The term “canary network” comes from coal mining, where canaries were sent into mines to detect dangerous gases before human miners were at risk. Applied to quantum cryptography: a network that implements post-quantum migration now — with all its complexity, vulnerabilities, and governance challenges — serves as an early warning system and testing ground for the migration that Bitcoin will eventually face.

The BTQ project explicitly adopts this framing. Rather than positioning itself as a Bitcoin replacement, it positions itself as a proving ground: a place where the OP_SUCCESSx bypass can be discovered and fixed, where the emission schedule mismatch can be caught by community review, where the witness discount implications can be modeled with real transactions — all before these issues affect Bitcoin’s $1 trillion+ market cap.

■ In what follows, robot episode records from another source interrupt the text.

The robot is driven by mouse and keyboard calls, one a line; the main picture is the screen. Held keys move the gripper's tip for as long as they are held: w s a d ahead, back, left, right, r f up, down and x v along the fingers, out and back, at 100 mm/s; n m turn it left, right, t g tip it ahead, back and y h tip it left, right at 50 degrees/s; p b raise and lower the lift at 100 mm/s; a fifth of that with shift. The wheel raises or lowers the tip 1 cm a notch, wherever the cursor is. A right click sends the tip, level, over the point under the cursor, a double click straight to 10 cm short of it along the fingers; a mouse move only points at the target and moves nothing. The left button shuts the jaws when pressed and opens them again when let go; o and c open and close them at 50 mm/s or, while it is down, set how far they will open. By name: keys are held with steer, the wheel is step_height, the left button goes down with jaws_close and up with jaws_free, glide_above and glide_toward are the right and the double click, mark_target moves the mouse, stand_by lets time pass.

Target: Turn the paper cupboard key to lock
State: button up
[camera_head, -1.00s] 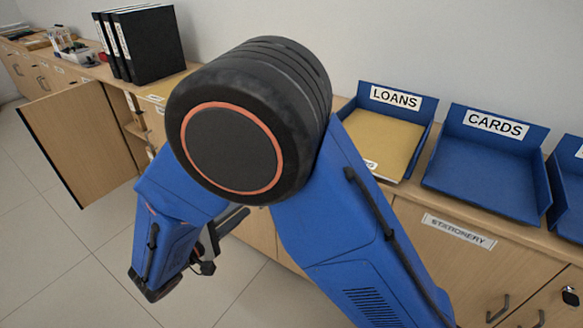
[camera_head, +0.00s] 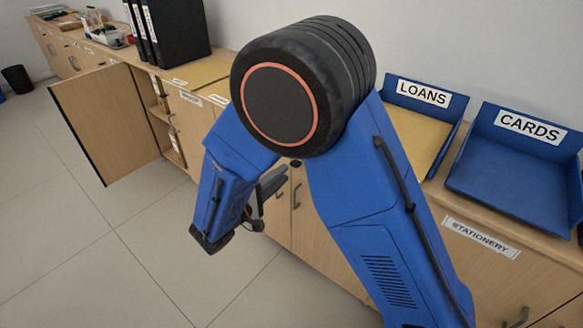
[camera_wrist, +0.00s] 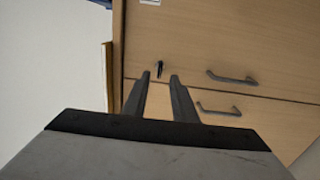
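A small dark key (camera_wrist: 160,69) stands in the lock of a wooden cupboard door (camera_wrist: 195,40) in the wrist view. My gripper (camera_wrist: 160,76) is open, with two dark fingers and nothing between their tips. The key shows just beyond the fingertips, in line with the gap. I cannot tell the remaining distance to it. In the head view my gripper (camera_head: 262,189) hangs in front of the closed cupboard fronts, partly hidden by my arm. The key does not show there, and no label on this cupboard is readable.
A cupboard door (camera_head: 105,122) stands wide open to the left. Dark handles (camera_wrist: 232,78) stick out beside the key. Black binders (camera_head: 175,35) and blue trays (camera_head: 510,180) stand on the counter. The tiled floor (camera_head: 110,260) in front is clear.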

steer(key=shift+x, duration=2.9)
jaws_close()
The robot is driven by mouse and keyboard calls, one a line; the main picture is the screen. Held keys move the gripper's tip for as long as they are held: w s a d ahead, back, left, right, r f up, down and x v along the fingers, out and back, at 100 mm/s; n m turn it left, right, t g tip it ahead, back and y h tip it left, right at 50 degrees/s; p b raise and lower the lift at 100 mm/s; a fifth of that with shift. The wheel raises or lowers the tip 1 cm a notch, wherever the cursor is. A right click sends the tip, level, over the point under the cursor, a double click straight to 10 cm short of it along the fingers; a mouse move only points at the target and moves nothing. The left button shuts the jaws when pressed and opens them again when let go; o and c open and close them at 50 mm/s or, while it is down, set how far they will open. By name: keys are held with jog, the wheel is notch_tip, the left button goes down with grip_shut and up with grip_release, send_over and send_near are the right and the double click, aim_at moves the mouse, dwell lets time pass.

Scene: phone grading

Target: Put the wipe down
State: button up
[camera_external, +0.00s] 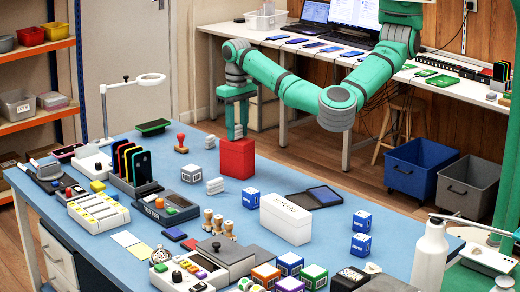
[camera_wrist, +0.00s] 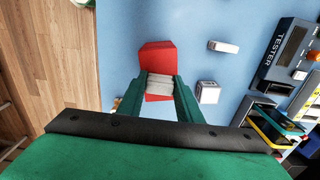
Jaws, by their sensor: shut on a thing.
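My gripper (camera_external: 238,137) points down over a red box (camera_external: 237,160) near the back edge of the blue table. In the wrist view my gripper (camera_wrist: 160,88) is shut on a pale, folded wipe (camera_wrist: 160,80) between its fingertips. The red box (camera_wrist: 158,56) lies below the wipe and shows on both sides of it.
A small white block (camera_wrist: 223,46) and a white cube (camera_wrist: 208,92) lie near the box, with the tester (camera_wrist: 283,55) beyond. A red-handled stamp (camera_external: 181,144) stands to the left. A white box (camera_external: 286,220) stands in front. Bare blue tabletop (camera_external: 285,180) lies right of the red box.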

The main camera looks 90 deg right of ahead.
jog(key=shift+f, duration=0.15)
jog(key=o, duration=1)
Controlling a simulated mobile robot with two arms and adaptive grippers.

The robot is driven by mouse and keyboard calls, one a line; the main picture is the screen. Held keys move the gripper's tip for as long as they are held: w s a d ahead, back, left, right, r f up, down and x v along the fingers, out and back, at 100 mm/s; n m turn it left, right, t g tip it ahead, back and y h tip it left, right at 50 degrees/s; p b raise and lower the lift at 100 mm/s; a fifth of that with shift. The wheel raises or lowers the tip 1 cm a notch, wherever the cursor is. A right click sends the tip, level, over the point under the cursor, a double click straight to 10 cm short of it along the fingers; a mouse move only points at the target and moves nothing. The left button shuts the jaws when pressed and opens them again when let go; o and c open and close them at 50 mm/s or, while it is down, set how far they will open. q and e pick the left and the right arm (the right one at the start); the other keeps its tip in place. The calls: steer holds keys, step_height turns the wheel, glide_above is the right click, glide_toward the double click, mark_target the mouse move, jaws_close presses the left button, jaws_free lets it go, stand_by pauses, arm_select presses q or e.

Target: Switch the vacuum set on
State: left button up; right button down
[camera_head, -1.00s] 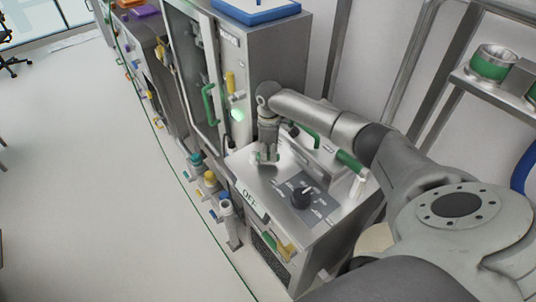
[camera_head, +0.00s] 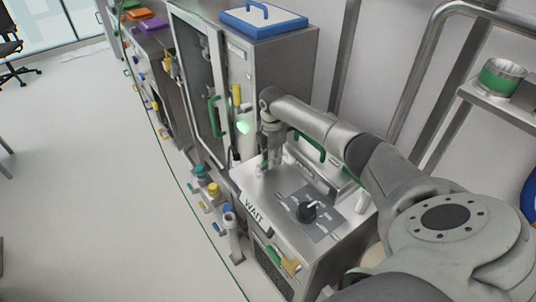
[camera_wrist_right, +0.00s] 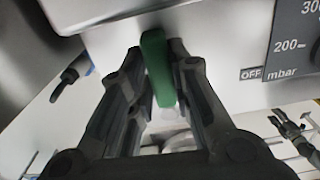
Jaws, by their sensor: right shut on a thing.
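The vacuum set (camera_head: 335,245) is a grey metal box with a black round dial (camera_head: 308,211) on its top panel. A sign on its front edge reads WAIT (camera_head: 254,212). My right gripper (camera_head: 269,163) is over the far left corner of its top. In the right wrist view, the gripper (camera_wrist_right: 168,98) is shut on a green lever (camera_wrist_right: 158,68), which stands between its fingers. An OFF mark (camera_wrist_right: 251,74) and a mbar scale show right of it. The lever's base is hidden. My left gripper is not in view.
A tall cabinet (camera_head: 272,75) with a glass door and a blue-rimmed lid stands behind the set. Several valves with coloured caps (camera_head: 213,190) line its left side. A metal shelf (camera_head: 500,100) is at the right.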

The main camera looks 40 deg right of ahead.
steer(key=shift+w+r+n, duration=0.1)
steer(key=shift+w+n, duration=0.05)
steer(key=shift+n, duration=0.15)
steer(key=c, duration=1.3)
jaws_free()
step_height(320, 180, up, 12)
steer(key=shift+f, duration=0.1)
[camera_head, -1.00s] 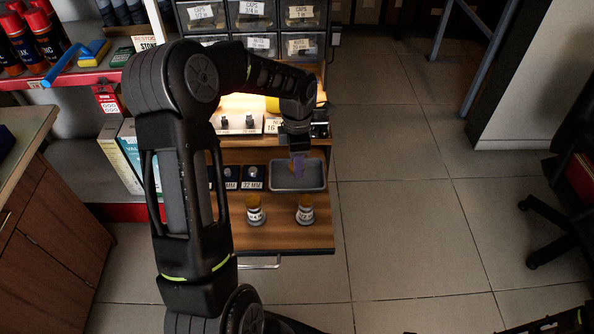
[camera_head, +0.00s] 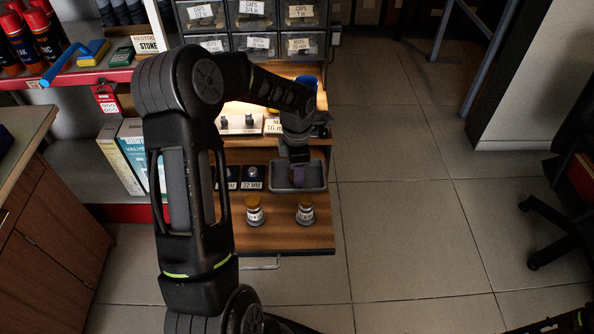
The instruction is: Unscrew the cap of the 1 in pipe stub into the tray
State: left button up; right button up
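Two pipe stubs stand upright on the lower wooden shelf, a left stub (camera_head: 254,213) and a right stub (camera_head: 305,213). My right gripper is out of view.
Dark fittings with a "32 MM" label (camera_head: 252,184) sit left of the tray. Labelled drawers (camera_head: 251,14) stand behind my arm. A wooden cabinet (camera_head: 50,220) is at the left. The tiled floor (camera_head: 410,220) to the right is clear up to the chair (camera_head: 560,225).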

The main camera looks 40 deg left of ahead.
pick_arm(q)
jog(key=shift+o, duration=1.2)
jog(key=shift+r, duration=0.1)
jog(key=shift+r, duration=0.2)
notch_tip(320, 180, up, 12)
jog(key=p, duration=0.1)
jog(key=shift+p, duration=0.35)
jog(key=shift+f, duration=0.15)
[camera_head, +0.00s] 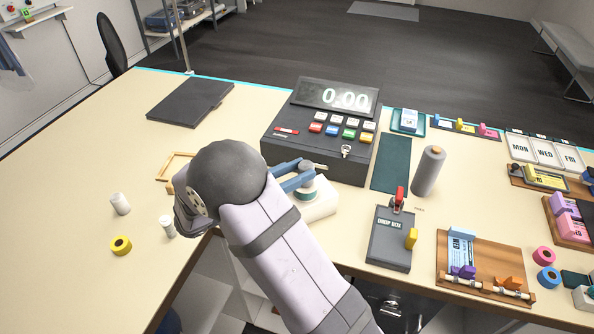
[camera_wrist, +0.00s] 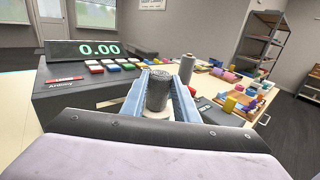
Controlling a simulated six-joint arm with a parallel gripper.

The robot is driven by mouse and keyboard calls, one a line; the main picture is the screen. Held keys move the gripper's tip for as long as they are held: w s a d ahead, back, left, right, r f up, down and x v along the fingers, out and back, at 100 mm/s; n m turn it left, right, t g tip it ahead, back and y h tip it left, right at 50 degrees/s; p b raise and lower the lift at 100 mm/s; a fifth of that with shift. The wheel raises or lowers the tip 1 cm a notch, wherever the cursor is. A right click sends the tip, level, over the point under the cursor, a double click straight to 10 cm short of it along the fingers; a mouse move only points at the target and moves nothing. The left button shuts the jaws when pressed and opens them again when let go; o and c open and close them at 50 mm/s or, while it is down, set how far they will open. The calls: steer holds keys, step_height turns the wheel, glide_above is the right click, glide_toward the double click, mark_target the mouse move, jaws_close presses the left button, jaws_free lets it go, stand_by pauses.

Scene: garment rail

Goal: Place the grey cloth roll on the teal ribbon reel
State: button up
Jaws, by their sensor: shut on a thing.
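My gripper (camera_head: 302,175) is shut on a small grey roll (camera_wrist: 157,88), which stands upright between the blue fingers in the wrist view. In the head view the fingers partly hide it. A teal-banded, pale-edged reel (camera_head: 307,195) shows just below the fingers, on or beside a white block. It looks like the teal ribbon reel. I cannot tell whether the roll touches it. A taller grey cylinder (camera_head: 429,170) stands upright on the table to the right, and also shows behind the fingers in the wrist view (camera_wrist: 187,68).
The black register (camera_head: 320,130) stands just behind my gripper. The drop box (camera_head: 390,237) with a red lever is to the right, and a wooden board (camera_head: 480,265) lies beyond it. The left tabletop is mostly clear.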

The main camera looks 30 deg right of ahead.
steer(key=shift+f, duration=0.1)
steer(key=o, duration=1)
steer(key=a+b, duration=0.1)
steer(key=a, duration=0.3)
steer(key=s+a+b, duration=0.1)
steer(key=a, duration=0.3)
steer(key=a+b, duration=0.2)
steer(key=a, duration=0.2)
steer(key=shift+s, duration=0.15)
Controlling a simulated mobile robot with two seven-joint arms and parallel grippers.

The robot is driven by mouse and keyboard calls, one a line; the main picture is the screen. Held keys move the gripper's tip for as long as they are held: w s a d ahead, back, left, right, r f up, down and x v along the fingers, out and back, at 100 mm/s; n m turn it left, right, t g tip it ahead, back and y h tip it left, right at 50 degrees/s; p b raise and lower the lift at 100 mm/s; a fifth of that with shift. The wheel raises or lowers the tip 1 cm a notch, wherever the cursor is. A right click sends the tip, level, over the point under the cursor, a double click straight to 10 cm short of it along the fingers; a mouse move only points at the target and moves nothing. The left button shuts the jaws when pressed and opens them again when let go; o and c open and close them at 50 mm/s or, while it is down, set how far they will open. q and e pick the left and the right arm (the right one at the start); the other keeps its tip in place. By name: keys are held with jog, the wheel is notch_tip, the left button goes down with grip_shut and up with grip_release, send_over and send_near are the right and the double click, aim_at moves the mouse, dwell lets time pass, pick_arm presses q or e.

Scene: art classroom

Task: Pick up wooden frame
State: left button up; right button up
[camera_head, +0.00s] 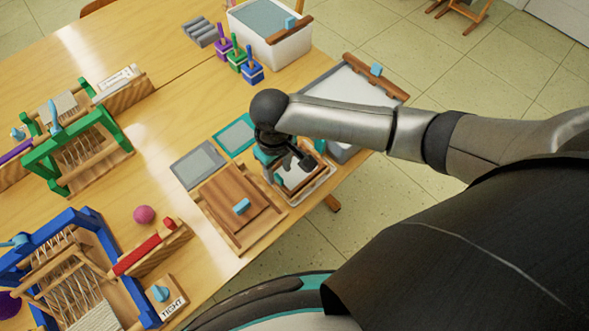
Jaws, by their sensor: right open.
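My right gripper (287,164) points down over the right edge of the table and is open. Directly below it lies a small rectangular piece with a pale rim (309,191), partly hidden by the gripper. A teal part shows at its left side. I cannot tell whether the fingers touch it, or whether it is the wooden frame. To its left lies a brown wooden press-like board (225,197) with a light blue knob on top. A flat teal-edged screen (221,139) and a grey screen (187,171) lie behind. My left gripper is not in view.
A grey tray with a wooden bar (347,62) stands behind my right arm, and a white tub (292,50) farther back. Blue (67,219) and green (37,162) looms stand at left. A pink ball (144,214) lies near the blue loom. The table's middle is mostly clear.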

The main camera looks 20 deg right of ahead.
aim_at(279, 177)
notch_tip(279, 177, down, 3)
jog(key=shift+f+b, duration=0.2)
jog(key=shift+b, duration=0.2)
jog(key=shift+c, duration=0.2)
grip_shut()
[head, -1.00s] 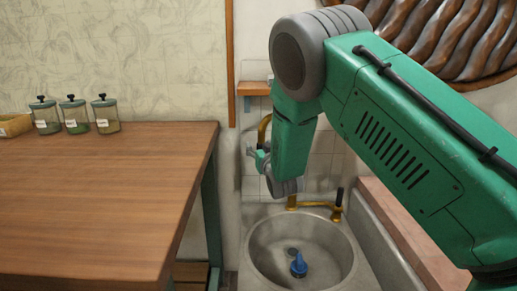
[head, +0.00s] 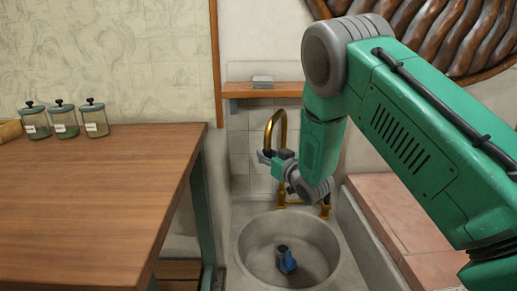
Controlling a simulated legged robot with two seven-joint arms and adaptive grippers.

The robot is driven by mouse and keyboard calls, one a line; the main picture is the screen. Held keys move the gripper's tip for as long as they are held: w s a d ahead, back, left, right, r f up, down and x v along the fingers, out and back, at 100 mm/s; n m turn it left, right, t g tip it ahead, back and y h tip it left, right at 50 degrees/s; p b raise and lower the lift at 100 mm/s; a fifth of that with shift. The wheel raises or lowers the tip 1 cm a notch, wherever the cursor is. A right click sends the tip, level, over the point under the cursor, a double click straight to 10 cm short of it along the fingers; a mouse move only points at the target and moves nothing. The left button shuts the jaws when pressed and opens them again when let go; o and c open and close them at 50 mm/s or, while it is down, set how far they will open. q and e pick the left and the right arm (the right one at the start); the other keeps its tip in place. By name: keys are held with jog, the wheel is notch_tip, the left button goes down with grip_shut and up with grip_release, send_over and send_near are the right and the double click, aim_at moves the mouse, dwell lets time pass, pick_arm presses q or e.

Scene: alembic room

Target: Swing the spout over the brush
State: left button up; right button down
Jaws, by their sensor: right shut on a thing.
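The brass spout (head: 275,128) arches up behind the sink. My right gripper (head: 267,158) is shut on its lower left end, which the fingers partly hide. The spout's foot (head: 281,197) stands at the sink's back edge, partly behind my wrist. The blue brush (head: 288,263) lies in the round stone sink (head: 250,250), beside a dark round spot that looks like the drain. In the picture the spout's held end is above and a little left of the brush. My left gripper is not in view.
A brass tap post (head: 325,206) stands right of the spout's foot. A wooden shelf (head: 235,91) with a small grey object is on the wall behind. A wooden table (head: 90,200) with several jars is at left. A tiled ledge (head: 395,215) lies right.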

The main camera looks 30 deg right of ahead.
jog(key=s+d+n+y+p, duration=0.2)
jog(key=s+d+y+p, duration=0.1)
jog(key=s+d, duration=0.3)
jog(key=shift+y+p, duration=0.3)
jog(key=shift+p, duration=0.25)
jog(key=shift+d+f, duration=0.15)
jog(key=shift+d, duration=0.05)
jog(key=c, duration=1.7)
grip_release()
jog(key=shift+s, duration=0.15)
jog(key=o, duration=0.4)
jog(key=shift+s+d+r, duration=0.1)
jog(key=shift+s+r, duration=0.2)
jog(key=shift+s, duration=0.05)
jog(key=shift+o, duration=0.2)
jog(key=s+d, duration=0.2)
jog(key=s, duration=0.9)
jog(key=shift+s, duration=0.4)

The value of a canary network is proportional to its fidelity to the system it protects. By maintaining Bitcoin’s UTXO model, proof-of-work consensus, wallet architecture, and P2P network protocol, a fork like BTQ ensures that the vulnerabilities it discovers and the solutions it develops are directly transferable to Bitcoin Core. The more similar the codebase, the more relevant the findings. This is why BTQ is a direct fork of Bitcoin Core v26 rather than a clean-room reimplementation — compatibility is a feature, not a compromise.